+++ Available data +++
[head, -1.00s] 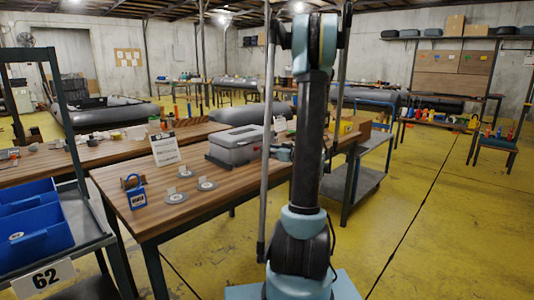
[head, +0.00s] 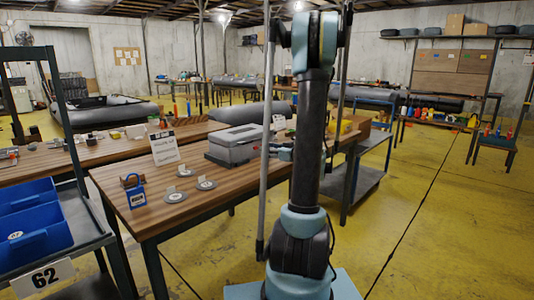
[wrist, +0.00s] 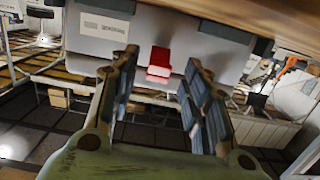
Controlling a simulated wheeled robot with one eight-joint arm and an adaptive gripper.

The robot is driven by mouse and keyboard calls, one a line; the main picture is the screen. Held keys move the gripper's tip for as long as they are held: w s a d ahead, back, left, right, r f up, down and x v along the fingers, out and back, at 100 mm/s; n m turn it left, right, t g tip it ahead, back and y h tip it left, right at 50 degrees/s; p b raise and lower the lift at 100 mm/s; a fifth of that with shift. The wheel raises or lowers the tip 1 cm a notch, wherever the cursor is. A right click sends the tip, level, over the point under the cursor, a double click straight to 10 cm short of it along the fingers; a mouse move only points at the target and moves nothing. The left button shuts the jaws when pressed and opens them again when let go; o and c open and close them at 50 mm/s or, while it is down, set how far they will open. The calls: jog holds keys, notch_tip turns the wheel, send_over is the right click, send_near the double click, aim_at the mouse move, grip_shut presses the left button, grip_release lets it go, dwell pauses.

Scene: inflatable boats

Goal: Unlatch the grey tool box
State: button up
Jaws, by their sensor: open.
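The grey tool box (head: 232,152) sits closed on the wooden workbench, left of my arm in the head view. In the wrist view the grey wall of the tool box (wrist: 200,36) fills the upper middle, with a pale label on it. A red latch (wrist: 159,62) shows on this wall. My gripper (wrist: 161,64) is open, with one finger on each side of the red latch and no visible grip on it. I cannot tell whether the fingertips touch the box.
A yellow item (head: 346,127) stands right of my arm. Blue bins (head: 36,233) are on a rack at left. Yellow floor is open at right.

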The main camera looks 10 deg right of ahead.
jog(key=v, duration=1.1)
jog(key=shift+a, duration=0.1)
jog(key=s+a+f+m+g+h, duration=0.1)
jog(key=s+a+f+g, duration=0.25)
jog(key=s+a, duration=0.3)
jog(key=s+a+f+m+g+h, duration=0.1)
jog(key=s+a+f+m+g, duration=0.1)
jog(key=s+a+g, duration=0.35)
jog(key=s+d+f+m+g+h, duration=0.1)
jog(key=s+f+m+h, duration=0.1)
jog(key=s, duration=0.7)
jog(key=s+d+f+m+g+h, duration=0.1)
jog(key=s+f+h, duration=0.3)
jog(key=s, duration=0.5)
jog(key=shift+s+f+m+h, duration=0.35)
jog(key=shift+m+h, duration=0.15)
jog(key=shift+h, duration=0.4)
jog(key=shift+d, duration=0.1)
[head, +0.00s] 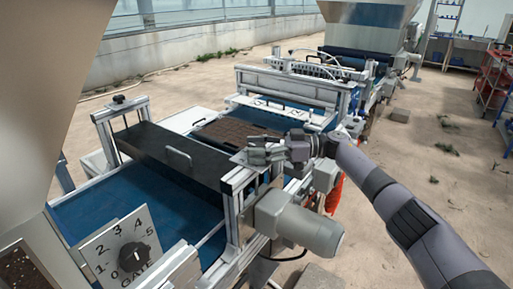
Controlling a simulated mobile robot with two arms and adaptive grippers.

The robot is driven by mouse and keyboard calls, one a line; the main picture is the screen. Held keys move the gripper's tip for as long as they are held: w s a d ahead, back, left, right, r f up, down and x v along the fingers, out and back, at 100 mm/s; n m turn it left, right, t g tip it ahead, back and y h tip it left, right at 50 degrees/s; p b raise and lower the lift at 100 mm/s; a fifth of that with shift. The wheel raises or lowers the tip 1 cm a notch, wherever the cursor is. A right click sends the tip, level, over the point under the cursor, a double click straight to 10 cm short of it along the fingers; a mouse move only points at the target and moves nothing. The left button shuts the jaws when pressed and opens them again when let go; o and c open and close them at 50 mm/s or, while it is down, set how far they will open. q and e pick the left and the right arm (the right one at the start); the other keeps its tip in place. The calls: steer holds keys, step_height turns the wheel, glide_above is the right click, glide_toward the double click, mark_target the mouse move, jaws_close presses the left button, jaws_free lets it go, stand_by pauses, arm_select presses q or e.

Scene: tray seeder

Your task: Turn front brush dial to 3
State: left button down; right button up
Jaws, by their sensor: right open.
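My right gripper (254,151) reaches in from the right, its fingers pointing left and open. It is over the right end of the black brush cover (165,155), near the top of the metal side post. No dial marked as a front brush dial can be made out; the gripper and post hide part of that area. The one dial in clear view is a black knob (134,257) on a pale plate marked 0 to 5 and "GATE", at the lower left, well apart from the gripper. My left gripper is not in view.
A grey motor (301,228) sticks out below my right gripper. A blue belt (135,205) runs under the cover, and a dark soil-filled tray (232,134) lies beyond it. A large hopper (45,80) blocks the left side. Sandy floor (455,190) is open at right.

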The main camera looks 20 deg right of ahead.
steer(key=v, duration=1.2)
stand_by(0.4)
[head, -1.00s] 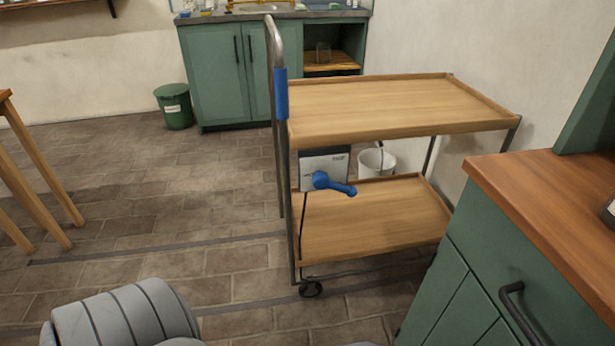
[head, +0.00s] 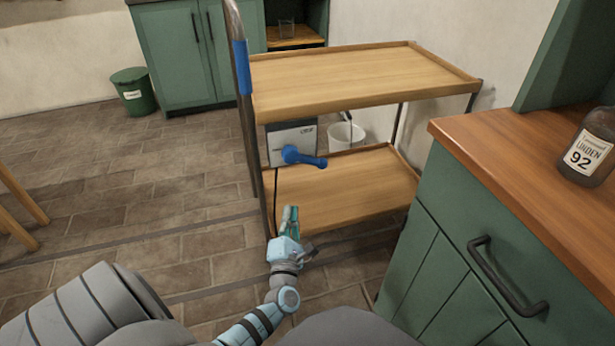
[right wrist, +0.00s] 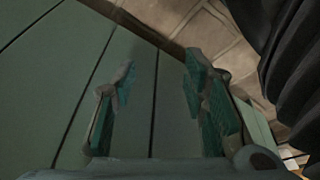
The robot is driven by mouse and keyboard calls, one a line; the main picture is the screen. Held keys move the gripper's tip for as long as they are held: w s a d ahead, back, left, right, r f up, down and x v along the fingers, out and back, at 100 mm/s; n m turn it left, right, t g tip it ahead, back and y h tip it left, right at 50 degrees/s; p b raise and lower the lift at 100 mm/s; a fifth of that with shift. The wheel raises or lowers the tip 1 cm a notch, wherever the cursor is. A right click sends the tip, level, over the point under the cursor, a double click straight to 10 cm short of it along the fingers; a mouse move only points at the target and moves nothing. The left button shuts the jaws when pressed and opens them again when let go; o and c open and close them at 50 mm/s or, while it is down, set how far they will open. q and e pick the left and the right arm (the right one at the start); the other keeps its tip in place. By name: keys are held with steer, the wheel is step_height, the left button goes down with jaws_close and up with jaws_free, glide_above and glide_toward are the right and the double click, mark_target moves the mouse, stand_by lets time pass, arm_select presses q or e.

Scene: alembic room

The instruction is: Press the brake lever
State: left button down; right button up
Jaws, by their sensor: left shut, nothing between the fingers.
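The brake lever (head: 305,158) is a blue lever with a round hub on a grey plate (head: 291,140) at the near end of the two-shelf wooden cart (head: 358,79). It points right and slightly down. My left gripper (head: 291,212) is shut and empty, in front of the lower shelf and below the lever, apart from it in the picture. My right gripper (right wrist: 160,100) shows in the right wrist view, with its fingers apart and nothing between them, near green cabinet panels. The lever is not in the right wrist view.
A green cabinet with a wooden top (head: 480,135) stands close on the right, with a labelled brown bottle (head: 588,148) on it. A green bin (head: 134,92) is at the back left.

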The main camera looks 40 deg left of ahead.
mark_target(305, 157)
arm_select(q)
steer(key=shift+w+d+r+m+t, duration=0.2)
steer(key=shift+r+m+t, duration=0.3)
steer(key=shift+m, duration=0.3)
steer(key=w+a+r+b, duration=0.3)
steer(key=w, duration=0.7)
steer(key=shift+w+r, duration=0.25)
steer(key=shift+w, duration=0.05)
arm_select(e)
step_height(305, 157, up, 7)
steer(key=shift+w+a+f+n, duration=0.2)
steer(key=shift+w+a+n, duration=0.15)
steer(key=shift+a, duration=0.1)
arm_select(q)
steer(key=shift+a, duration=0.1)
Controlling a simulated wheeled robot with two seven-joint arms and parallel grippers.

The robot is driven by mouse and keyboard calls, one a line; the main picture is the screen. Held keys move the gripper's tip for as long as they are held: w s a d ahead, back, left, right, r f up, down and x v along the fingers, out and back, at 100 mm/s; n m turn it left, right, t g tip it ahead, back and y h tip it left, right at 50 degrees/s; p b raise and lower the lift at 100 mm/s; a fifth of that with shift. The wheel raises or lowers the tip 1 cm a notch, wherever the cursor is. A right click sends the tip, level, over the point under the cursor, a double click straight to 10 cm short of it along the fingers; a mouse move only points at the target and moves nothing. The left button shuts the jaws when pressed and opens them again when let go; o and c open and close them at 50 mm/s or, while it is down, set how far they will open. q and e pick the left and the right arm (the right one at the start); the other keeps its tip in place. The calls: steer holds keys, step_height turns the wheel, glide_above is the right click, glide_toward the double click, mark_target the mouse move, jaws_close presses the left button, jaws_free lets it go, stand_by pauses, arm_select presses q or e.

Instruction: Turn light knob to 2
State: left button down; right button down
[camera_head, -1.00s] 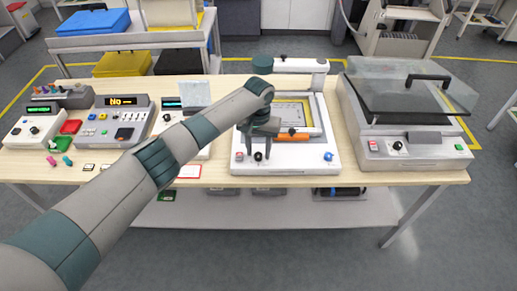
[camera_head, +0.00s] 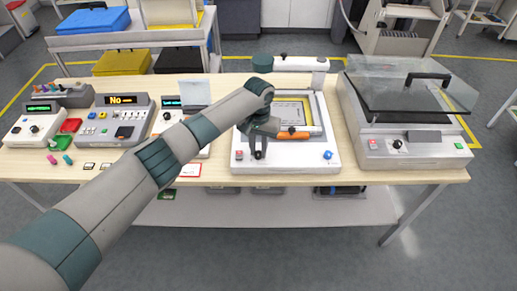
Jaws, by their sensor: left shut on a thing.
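The white machine (camera_head: 300,164) with a framed yellow screen stands in the middle of the table. A small black knob (camera_head: 259,156) sits on its front panel, left of centre. I take it for the light knob; its markings are too small to read. A red button (camera_head: 239,154) is just left of the knob, and a blue knob (camera_head: 328,155) is at the panel's right end. My right gripper is not in view.
A clear-lidded machine (camera_head: 412,145) stands to the right. Several control boxes, including one with a "No" display (camera_head: 120,100), are at the left.

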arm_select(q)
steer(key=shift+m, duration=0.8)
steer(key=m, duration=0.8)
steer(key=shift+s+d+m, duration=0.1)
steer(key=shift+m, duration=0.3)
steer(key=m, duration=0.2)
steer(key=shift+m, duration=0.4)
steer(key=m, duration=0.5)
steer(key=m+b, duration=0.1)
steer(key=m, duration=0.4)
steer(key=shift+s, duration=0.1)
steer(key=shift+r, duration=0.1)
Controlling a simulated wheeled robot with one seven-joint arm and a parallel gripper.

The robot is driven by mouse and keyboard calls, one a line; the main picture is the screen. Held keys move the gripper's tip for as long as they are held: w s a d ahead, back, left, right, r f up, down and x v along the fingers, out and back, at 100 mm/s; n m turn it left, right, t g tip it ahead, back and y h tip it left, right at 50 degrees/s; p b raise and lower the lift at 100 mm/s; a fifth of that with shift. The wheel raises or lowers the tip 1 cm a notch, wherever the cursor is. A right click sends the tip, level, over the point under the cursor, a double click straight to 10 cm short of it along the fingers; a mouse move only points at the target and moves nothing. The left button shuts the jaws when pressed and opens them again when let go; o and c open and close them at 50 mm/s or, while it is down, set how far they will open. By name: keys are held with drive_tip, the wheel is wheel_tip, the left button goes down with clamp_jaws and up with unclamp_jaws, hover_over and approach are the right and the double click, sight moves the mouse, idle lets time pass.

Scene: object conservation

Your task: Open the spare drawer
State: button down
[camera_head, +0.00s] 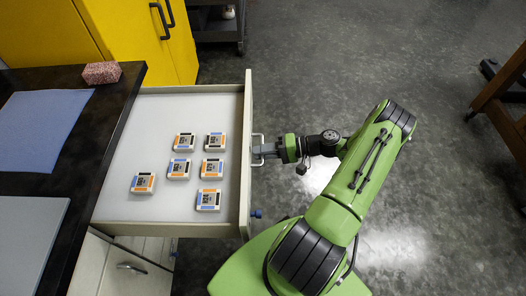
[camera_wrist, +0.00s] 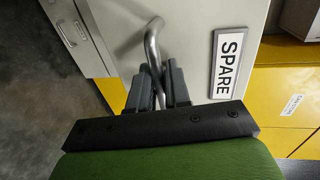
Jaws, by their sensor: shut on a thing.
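The spare drawer (camera_head: 120,170) is pulled out from under the dark counter in the head view. Its pale floor holds several small square items with orange, blue and black edges (camera_head: 209,199). In the wrist view its front (camera_wrist: 198,25) carries a label reading SPARE (camera_wrist: 229,62). The bent metal handle (camera_wrist: 151,40) runs down between my gripper's fingers (camera_wrist: 159,85), which are shut on it. In the head view my gripper (camera_head: 265,150) meets the handle (camera_head: 257,139) at the drawer front, with my green arm reaching from the lower right.
The dark counter (camera_head: 118,98) at the left bears a blue cloth (camera_head: 40,128), a grey-blue board (camera_head: 28,235) and a speckled reddish block (camera_head: 101,73). A yellow cabinet (camera_head: 125,35) stands behind. A wooden-legged table (camera_head: 497,105) is at the right edge. The floor between is clear.

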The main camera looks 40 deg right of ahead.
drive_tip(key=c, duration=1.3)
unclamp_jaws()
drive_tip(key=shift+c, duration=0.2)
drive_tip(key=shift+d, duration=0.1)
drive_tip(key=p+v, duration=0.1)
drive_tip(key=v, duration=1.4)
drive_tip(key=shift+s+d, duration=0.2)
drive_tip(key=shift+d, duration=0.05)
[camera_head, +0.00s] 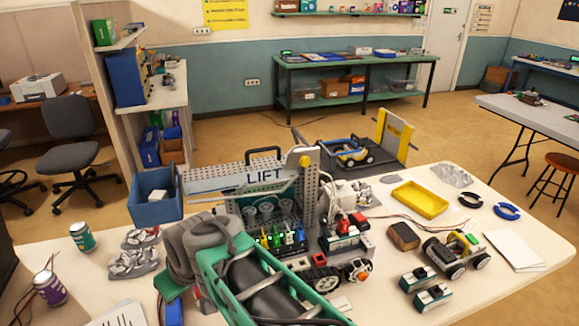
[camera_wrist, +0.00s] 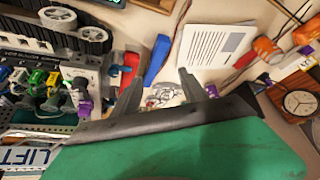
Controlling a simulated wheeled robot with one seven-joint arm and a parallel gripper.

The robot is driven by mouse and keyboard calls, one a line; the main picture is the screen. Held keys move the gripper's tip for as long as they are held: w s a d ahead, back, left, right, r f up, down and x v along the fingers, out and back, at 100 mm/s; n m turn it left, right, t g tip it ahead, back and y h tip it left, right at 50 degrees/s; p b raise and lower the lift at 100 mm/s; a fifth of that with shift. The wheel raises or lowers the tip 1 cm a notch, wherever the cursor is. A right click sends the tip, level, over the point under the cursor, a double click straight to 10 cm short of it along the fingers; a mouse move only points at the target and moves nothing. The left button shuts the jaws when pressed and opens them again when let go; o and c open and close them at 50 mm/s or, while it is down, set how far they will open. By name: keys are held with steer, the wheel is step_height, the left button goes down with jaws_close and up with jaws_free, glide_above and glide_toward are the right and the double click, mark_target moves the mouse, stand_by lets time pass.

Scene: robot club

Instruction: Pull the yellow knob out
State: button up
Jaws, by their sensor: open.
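A round yellow knob (camera_head: 305,160) sits at the top of the upright perforated post of the LIFT rig (camera_head: 265,178). Small yellow pieces also show among the coloured plugs on the rig's front, in the head view and in the wrist view (camera_wrist: 52,79). My gripper (camera_wrist: 160,79) is open, with its two dark fingers apart and nothing visible held between them. It points at the tabletop with papers and a blue object, with the rig's plug panel to its left in the wrist view. The round knob on the post is not seen in the wrist view. My green arm hides part of the table front.
A yellow tray (camera_head: 420,200), a small wheeled vehicle (camera_head: 455,256) and a brown block (camera_head: 403,236) stand right of the rig. A blue bin (camera_head: 155,206) and cans (camera_head: 82,236) are on the left. A white card (camera_wrist: 213,45) lies beyond my fingers. Cables cross the table.

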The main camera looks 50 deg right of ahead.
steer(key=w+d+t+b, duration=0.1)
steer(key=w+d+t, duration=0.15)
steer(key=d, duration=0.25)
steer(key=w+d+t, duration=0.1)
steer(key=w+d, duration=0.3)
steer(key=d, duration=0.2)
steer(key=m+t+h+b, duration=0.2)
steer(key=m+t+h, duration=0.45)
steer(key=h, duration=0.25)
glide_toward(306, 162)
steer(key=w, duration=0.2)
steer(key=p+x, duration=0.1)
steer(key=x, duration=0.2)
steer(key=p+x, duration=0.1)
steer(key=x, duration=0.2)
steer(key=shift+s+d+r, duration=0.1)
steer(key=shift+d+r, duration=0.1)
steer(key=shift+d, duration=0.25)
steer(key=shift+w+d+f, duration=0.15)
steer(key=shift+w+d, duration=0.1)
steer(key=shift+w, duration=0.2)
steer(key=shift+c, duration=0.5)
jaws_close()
+++
• Request: Look through the listing above. Pick out each line with "task" and copy it.

• Response to the exercise:
Your task: Turn front brush dial to 3
Your task: Open the spare drawer

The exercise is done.